---------- INFORMATION SUPPLIED
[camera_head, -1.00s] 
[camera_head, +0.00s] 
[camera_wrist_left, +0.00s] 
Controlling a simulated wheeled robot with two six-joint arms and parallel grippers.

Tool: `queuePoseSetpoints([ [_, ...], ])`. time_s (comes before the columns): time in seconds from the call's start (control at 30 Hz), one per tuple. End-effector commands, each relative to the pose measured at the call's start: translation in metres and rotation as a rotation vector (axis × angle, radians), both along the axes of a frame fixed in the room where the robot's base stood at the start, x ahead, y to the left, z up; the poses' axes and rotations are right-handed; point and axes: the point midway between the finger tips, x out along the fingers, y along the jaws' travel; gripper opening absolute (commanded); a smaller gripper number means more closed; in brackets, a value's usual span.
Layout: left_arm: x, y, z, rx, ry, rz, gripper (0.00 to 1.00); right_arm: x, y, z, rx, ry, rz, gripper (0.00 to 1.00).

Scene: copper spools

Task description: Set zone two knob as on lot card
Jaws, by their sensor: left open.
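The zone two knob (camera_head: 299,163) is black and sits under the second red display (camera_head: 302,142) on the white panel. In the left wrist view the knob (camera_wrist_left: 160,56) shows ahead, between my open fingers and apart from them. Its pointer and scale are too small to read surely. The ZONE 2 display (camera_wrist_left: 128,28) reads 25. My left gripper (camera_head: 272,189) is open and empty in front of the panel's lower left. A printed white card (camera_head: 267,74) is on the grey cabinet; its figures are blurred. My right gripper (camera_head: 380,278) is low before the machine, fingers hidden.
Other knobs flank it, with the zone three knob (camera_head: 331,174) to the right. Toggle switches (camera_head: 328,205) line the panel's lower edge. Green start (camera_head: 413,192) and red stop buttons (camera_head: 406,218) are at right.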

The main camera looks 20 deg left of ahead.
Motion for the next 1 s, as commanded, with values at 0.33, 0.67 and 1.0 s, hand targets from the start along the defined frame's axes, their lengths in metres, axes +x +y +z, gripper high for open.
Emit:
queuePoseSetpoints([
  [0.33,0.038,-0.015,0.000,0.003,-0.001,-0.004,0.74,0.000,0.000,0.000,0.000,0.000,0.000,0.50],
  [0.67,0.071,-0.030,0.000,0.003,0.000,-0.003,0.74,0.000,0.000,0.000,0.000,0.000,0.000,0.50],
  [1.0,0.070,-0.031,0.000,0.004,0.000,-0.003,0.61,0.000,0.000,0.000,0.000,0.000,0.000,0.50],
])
--------------------
--- THE TASK ---
Copy every line verbatim.

--- ANSWER ---
[camera_head, -1.00s] 
[camera_head, +0.00s] 
[camera_wrist_left, +0.00s] 
Controlling a simulated wheeled robot with two six-joint arms and parallel grippers.

Tool: `queuePoseSetpoints([ [_, ...], ])`. time_s (comes before the columns): time in seconds from the call's start (control at 30 Hz), one per tuple. End-effector commands, each relative to the pose measured at the call's start: translation in metres and rotation as a rotation vector (axis × angle, radians), both along the axes of a frame fixed in the room where the robot's base stood at the start, x ahead, y to the left, z up; the poses' axes and rotations are right-handed; point and axes: the point midway between the finger tips, x out along the fingers, y along the jaws' travel; gripper opening absolute (commanded); a smaller gripper number means more closed; in brackets, a value's usual span.
Layout: left_arm: x, y, z, rx, ry, rz, gripper (0.00 to 1.00); right_arm: x, y, z, rx, ry, rz, gripper (0.00 to 1.00).

Scene: copper spools

Task description: Set zone two knob as on lot card
Jaws, by their sensor: left open.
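The zone two knob (camera_head: 299,163) is black and sits under the second red display (camera_head: 302,142) on the white panel. In the left wrist view the knob (camera_wrist_left: 160,56) shows ahead, between my open fingers and apart from them. Its pointer and scale are too small to read surely. The ZONE 2 display (camera_wrist_left: 128,28) reads 25. My left gripper (camera_head: 272,189) is open and empty in front of the panel's lower left. A printed white card (camera_head: 267,74) is on the grey cabinet; its figures are blurred. My right gripper (camera_head: 380,278) is low before the machine, fingers hidden.
Other knobs flank it, with the zone three knob (camera_head: 331,174) to the right. Toggle switches (camera_head: 328,205) line the panel's lower edge. Green start (camera_head: 413,192) and red stop buttons (camera_head: 406,218) are at right.

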The main camera looks 20 deg left of ahead.
Motion for the next 1 s, as commanded, with values at 0.33, 0.67 and 1.0 s, hand targets from the start along the defined frame's axes, their lengths in metres, axes +x +y +z, gripper high for open.
Emit:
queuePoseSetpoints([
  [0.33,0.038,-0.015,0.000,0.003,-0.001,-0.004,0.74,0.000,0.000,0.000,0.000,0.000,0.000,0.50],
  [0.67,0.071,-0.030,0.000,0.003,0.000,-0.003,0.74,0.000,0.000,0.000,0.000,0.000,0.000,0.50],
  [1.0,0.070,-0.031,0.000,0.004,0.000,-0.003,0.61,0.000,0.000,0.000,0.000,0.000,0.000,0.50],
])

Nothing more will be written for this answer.